Il n'y a pas que les citoyens et les milieux d'affaires de la Vieille Capitale et de Lévis qui s'opposent entre eux à propos du projet Rabaska, ou les partis politiques présents à l'Assemblée nationale. Le milieu environnemental se retrouve aussi dans la tourmente et les séquelles risquent d'être persistantes.
Le milieu environnemental vit des heures difficiles dans le dossier Rabaska en raison de la stratégie de certains groupes de miser davantage sur la négociation de solutions visant à atténuer les impacts du projet avec le gouvernement plutôt que de s'y opposer dans une lutte à finir, basée sur la mobilisation du grand public.On retrouve dans cet affrontement, qui tourne à l'aigre, d'un côté la coalition Québec-Kyoto, qui a mené une guerre victorieuse contre le Suroît, il y a quelques années, qui s'est opposé au projet Cacouna et a réussi de peine et de misère à hisser récemment le projet Rabaska au rang d'enjeu environnemental national.
De l'autre côté, on retrouve Greenpeace et Équiterre, qui prônent une stratégie gouvernementale qui s'accommoderait du projet Rabaska s'ils parvenaient à convaincre Québec de réduire le bilan national de GES en planifiant un transfert du mazout lourd vers le gaz. Faire passer un équipement industriel du mazout au gaz peut se solder par une réduction de GES, en intensité toutefois, de 30 % à 40 % parce que le gaz est moins riche en carbone.
Le rapprochement entre Greenpeace et Équiterre repose en grande partie sur la personnalité de l'ancien directeur de Greenpeace, Steven Guilbeault, qui a quitté ses fonctions pour devenir porte-parole d'Équiterre. Il était lui-même un des fondateurs d'Équiterre.

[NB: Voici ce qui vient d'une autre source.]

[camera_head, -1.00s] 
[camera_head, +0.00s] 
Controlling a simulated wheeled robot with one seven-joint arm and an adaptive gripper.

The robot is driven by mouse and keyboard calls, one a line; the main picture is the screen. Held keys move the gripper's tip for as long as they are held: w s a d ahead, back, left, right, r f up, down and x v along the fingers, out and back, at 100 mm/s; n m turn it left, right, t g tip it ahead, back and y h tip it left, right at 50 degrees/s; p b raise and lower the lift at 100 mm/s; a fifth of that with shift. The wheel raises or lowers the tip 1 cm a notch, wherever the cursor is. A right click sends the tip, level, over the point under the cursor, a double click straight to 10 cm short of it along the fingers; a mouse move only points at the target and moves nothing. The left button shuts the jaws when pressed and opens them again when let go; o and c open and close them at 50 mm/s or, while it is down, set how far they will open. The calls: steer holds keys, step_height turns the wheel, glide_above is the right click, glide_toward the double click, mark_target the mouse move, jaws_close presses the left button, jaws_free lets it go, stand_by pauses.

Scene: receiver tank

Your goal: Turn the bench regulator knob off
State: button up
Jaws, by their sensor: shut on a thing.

Reste à savoir cependant si cette alliance perdurera car Greenpeace fait partie de la coalition Québec-Kyoto.
Une explosion
La semaine dernière, la lettre conjointe de Steven Guilbeault et du président de la FTQ, Henri Massé, en faveur d'un éventuel plan de substitution du mazout au gaz, n'a pas simplement mis le feu aux poudres mais a provoqué une explosion.
Le porte-parole de Québec-Kyoto, Daniel Breton, réagissait en faisant parvenir un courriel aux membres de la coalition, dans lequel il interprétait ainsi cette prise de position: «Le gouvernement est en train de mettre la table avec la complicité de Guilbeault et d'Équiterre pour que Rabaska passe mieux quand le gouvernement annoncera son plan de conversion attaché au "Oui" à Rabaska.» Suivait une série d'expressions que la décence interdit de rapporter.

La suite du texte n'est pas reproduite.